Recorded data ->
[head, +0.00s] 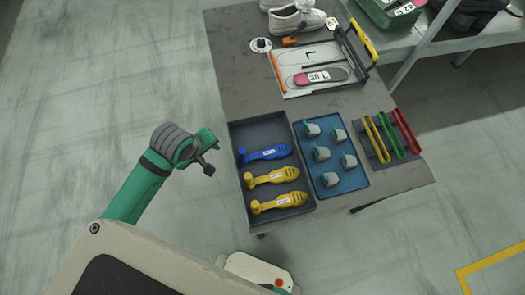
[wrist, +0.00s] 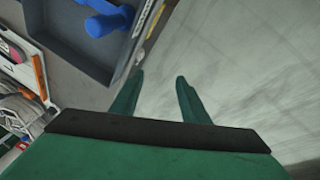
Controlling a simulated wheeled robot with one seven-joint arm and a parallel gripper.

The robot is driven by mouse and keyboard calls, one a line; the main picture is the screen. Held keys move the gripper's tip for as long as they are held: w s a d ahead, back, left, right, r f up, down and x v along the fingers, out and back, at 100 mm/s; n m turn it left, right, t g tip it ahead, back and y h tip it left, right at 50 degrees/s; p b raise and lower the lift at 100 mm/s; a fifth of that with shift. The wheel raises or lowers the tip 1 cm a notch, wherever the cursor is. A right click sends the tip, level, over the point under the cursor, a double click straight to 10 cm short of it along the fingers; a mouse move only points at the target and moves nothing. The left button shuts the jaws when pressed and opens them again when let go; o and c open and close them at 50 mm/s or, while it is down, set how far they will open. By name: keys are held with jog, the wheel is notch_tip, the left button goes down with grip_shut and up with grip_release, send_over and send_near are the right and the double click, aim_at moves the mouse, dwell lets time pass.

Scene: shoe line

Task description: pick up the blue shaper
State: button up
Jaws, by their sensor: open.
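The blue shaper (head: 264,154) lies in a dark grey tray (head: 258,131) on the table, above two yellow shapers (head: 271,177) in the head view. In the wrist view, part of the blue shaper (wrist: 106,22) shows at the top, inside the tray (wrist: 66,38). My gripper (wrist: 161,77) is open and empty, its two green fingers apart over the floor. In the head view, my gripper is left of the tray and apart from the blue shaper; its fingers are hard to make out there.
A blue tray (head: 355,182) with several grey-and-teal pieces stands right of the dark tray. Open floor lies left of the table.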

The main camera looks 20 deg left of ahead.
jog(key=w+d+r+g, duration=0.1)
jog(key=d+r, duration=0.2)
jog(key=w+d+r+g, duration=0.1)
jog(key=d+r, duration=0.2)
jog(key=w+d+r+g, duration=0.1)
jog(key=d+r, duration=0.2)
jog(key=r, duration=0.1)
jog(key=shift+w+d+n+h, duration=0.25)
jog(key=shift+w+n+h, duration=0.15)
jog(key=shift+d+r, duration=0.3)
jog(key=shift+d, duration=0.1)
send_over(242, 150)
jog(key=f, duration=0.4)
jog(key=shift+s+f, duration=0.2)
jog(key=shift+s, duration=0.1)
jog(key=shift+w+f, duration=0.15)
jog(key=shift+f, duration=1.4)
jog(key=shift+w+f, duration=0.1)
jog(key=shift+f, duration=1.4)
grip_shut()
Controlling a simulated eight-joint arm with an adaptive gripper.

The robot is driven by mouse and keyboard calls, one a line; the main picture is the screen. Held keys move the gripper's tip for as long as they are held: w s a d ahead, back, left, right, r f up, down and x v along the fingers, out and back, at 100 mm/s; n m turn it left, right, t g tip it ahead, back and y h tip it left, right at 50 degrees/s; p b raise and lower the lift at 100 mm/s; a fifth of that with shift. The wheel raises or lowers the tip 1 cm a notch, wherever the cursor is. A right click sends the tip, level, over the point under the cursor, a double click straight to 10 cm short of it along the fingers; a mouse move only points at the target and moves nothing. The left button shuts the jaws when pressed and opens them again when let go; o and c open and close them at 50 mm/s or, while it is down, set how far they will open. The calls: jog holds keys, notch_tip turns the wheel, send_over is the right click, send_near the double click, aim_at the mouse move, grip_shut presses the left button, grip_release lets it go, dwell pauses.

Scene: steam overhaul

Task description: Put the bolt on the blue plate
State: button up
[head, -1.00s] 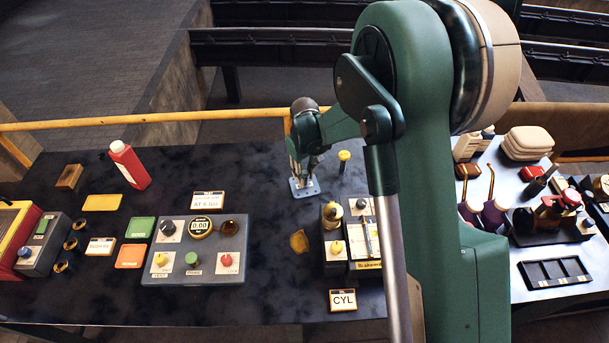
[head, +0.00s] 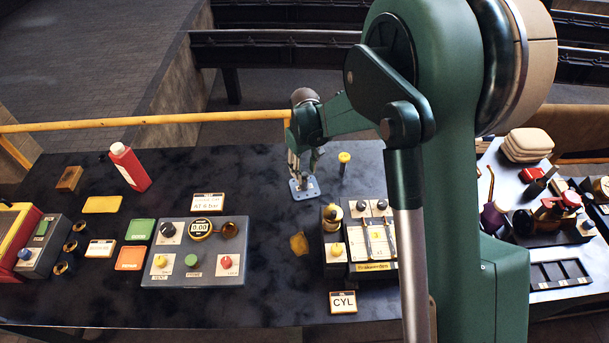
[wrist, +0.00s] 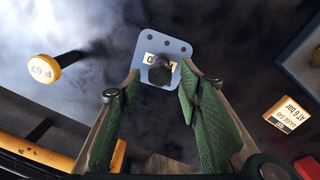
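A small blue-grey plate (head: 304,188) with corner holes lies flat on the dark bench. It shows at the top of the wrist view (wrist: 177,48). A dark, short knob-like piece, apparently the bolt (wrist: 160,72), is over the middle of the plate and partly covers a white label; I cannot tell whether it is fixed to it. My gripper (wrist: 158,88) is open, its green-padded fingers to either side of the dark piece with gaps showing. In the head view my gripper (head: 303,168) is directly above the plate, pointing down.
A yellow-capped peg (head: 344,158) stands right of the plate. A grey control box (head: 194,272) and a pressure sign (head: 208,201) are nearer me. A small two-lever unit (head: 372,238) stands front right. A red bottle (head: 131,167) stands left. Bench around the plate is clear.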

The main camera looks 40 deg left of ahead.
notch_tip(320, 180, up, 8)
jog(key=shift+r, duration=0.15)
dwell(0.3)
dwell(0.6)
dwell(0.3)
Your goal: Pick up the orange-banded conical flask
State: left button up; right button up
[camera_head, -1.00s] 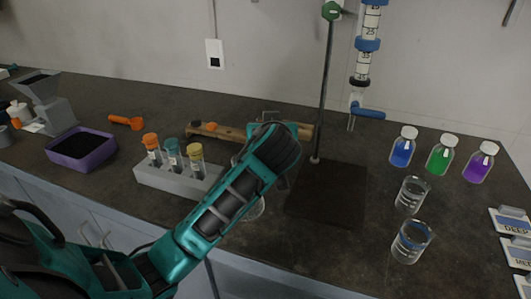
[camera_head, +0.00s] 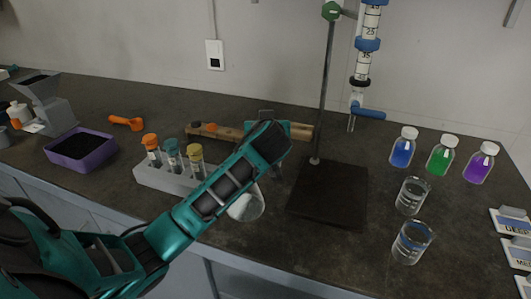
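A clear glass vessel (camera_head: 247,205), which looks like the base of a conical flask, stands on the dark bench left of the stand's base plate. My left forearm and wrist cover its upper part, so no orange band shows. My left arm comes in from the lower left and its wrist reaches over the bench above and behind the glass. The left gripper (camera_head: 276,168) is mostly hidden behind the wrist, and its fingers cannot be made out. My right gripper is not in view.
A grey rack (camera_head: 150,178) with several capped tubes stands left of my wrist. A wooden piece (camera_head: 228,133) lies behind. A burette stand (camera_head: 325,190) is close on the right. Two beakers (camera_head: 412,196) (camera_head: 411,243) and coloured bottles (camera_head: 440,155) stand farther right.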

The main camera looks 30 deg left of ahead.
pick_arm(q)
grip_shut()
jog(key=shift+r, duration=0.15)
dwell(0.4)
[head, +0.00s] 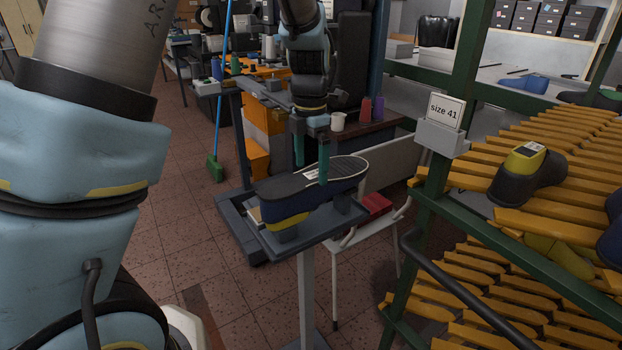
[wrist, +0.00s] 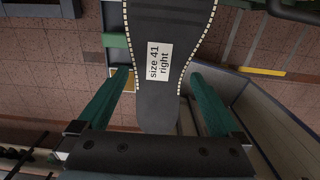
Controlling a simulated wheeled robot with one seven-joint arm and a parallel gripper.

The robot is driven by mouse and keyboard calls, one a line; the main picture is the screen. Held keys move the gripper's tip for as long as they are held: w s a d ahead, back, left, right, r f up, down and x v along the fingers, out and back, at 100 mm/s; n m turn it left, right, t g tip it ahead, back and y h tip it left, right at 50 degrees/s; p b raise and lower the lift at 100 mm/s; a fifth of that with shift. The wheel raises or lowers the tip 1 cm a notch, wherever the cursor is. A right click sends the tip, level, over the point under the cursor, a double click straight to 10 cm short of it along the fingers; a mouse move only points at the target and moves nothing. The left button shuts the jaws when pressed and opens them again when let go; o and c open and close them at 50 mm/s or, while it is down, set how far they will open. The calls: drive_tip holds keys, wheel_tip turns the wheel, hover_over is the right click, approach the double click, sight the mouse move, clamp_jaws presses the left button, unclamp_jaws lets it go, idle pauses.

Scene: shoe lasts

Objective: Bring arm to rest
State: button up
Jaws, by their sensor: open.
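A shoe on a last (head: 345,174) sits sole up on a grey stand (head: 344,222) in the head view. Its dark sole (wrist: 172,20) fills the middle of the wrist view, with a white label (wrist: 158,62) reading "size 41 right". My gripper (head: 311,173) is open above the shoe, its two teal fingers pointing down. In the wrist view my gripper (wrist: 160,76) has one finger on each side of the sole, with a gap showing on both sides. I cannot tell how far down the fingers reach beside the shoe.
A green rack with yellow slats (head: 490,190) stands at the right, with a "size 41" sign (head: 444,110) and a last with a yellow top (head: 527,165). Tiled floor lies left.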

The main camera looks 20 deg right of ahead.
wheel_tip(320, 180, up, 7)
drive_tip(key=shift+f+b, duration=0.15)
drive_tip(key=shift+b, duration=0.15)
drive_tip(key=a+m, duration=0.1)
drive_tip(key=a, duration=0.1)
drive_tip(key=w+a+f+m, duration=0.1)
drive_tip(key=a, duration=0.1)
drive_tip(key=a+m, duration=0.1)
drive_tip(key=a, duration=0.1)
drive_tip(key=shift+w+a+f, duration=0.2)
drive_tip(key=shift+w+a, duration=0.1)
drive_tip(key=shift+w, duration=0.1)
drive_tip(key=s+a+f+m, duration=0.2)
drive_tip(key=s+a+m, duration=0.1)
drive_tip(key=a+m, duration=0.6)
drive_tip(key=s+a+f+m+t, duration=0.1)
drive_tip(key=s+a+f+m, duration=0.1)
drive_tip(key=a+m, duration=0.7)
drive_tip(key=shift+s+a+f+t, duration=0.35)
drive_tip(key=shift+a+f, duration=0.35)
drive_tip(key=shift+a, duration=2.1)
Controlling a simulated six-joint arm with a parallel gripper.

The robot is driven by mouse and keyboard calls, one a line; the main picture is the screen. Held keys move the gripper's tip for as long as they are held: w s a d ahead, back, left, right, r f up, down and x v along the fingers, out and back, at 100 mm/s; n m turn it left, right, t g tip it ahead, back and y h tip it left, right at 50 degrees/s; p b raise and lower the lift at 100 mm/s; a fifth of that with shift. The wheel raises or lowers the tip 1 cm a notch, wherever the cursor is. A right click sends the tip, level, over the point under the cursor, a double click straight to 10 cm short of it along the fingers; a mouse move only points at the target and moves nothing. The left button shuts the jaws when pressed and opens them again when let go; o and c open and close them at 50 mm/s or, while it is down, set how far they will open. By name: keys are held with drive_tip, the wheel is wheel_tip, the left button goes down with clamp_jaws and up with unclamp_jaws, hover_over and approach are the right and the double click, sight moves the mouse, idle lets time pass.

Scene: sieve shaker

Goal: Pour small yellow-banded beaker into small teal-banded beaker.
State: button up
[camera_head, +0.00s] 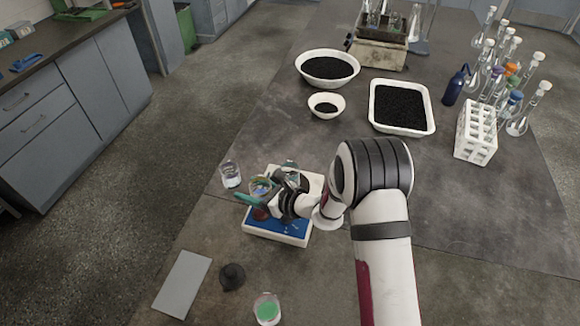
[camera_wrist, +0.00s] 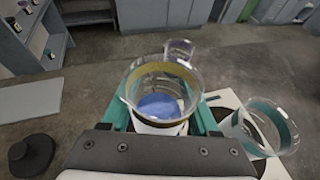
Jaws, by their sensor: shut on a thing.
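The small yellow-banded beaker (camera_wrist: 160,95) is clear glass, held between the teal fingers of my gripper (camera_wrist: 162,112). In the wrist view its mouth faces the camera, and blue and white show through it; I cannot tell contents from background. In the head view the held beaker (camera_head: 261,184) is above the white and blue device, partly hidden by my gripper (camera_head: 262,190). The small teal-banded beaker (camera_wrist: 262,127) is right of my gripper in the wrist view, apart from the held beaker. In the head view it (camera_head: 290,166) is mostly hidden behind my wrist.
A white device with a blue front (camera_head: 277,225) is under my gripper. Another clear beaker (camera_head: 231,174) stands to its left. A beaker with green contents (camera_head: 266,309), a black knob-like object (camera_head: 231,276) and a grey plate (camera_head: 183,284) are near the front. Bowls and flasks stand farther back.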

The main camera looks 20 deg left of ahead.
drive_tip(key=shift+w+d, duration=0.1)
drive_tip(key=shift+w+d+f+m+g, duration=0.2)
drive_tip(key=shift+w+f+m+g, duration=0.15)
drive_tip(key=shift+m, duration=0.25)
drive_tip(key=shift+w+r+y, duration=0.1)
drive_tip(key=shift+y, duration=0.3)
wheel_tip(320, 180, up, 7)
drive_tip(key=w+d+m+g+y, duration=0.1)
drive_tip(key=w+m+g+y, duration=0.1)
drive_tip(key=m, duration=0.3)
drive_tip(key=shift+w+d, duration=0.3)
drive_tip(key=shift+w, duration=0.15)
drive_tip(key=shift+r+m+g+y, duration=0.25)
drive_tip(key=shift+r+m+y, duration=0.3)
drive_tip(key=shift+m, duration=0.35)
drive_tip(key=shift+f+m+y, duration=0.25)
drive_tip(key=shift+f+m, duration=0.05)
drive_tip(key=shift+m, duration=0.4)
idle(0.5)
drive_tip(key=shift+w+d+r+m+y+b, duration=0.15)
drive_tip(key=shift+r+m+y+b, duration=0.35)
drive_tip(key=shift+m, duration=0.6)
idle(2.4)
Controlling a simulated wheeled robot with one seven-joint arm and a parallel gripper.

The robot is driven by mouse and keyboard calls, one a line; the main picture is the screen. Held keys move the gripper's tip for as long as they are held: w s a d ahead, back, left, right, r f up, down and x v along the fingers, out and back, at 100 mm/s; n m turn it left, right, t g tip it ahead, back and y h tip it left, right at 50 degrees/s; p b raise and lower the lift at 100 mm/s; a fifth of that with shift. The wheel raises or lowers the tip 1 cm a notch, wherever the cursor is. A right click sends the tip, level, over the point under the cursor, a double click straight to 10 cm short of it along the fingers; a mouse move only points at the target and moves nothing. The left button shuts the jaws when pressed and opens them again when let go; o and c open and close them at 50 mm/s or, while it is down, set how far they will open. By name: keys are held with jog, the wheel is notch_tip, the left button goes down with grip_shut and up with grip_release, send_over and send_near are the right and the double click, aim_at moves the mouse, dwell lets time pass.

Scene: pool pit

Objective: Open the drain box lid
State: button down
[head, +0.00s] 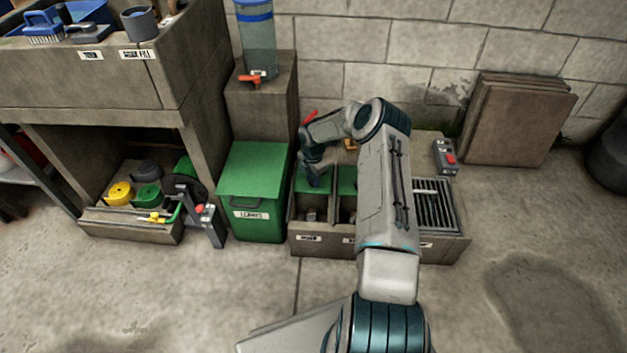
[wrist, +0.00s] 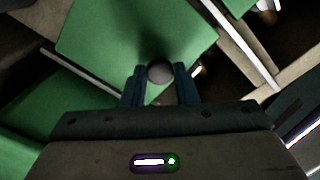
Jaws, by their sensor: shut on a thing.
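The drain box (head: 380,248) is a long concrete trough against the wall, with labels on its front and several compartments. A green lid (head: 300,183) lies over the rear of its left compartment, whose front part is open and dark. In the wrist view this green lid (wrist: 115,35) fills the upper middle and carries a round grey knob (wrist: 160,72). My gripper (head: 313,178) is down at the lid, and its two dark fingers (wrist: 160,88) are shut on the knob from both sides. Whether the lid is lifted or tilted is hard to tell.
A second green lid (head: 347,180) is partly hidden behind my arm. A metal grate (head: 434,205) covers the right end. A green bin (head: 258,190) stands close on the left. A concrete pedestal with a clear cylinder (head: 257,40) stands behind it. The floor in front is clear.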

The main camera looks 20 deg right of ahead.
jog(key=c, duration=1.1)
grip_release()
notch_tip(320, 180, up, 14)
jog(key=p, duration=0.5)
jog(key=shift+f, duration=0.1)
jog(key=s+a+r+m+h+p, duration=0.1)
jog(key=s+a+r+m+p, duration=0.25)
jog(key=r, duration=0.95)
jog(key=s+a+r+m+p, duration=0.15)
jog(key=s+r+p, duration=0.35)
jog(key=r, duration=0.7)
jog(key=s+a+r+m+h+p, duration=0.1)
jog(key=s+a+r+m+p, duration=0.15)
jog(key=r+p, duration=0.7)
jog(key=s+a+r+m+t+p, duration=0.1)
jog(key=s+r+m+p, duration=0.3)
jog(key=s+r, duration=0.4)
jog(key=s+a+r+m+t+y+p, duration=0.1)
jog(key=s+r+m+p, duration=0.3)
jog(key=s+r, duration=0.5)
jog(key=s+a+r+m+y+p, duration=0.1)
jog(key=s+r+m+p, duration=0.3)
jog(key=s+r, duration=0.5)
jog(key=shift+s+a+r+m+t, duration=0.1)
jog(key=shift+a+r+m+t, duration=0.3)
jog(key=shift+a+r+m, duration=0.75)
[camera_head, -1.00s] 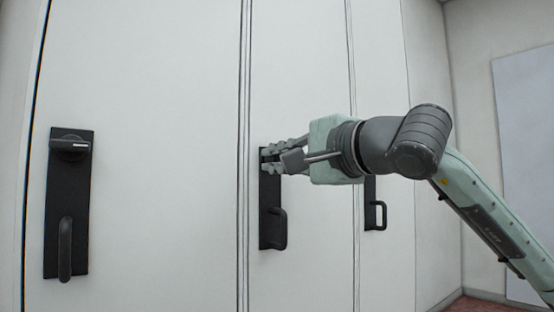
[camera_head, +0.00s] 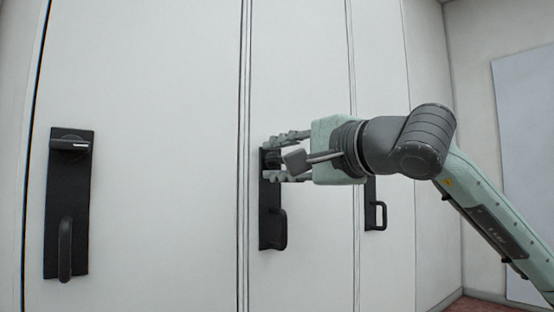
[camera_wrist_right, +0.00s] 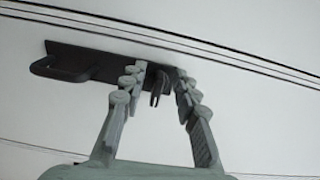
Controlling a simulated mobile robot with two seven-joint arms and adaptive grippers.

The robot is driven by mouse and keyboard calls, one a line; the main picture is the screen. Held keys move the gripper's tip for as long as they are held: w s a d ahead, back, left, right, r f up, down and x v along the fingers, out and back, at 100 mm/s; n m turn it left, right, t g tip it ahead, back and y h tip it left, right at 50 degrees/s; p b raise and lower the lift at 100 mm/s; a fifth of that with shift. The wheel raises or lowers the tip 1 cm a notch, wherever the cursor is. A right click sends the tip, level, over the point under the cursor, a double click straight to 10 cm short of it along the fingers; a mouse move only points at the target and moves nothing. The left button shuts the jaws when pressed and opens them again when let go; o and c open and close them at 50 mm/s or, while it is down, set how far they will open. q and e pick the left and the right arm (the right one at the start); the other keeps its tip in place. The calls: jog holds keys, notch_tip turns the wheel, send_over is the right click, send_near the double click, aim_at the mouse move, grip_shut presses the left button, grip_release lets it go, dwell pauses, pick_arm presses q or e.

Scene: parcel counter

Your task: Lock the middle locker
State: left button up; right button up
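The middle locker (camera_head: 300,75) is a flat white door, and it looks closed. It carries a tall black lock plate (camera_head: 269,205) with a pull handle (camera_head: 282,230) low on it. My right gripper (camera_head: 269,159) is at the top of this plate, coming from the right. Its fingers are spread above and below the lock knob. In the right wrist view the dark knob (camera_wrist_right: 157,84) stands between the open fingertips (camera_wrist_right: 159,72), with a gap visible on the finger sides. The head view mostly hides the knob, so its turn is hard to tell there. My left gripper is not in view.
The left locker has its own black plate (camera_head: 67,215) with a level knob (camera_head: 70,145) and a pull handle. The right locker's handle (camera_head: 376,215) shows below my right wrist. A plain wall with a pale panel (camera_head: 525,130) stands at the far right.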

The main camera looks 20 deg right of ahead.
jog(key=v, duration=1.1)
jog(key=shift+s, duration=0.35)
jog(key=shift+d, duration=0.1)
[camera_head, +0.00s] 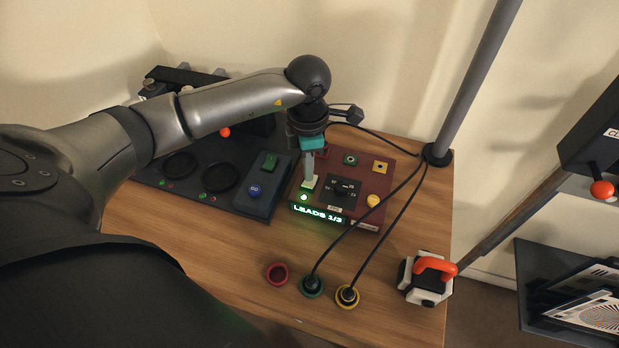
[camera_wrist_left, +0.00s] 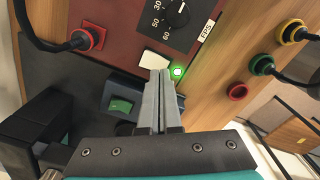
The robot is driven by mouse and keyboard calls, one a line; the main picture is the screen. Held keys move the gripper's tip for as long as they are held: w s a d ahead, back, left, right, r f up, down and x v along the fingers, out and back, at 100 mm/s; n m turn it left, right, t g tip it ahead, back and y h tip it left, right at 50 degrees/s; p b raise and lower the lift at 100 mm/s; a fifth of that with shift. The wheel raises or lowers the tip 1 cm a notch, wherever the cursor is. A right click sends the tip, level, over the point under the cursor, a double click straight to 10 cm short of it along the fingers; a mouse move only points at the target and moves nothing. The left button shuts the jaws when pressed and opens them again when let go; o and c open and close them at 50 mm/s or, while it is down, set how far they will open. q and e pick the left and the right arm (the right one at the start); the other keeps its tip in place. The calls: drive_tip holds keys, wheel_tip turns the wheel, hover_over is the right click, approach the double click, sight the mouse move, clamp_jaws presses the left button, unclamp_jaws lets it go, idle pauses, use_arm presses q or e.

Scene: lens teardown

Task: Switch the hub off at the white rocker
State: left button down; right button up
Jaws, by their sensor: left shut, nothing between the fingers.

What is being asked -> Copy each line containing the word "Scene" from the data.

Problem solution ->
Scene: shoe line
Scene: steam overhaul
Scene: shoe lasts
Scene: sieve shaker
Scene: pool pit
Scene: parcel counter
Scene: lens teardown

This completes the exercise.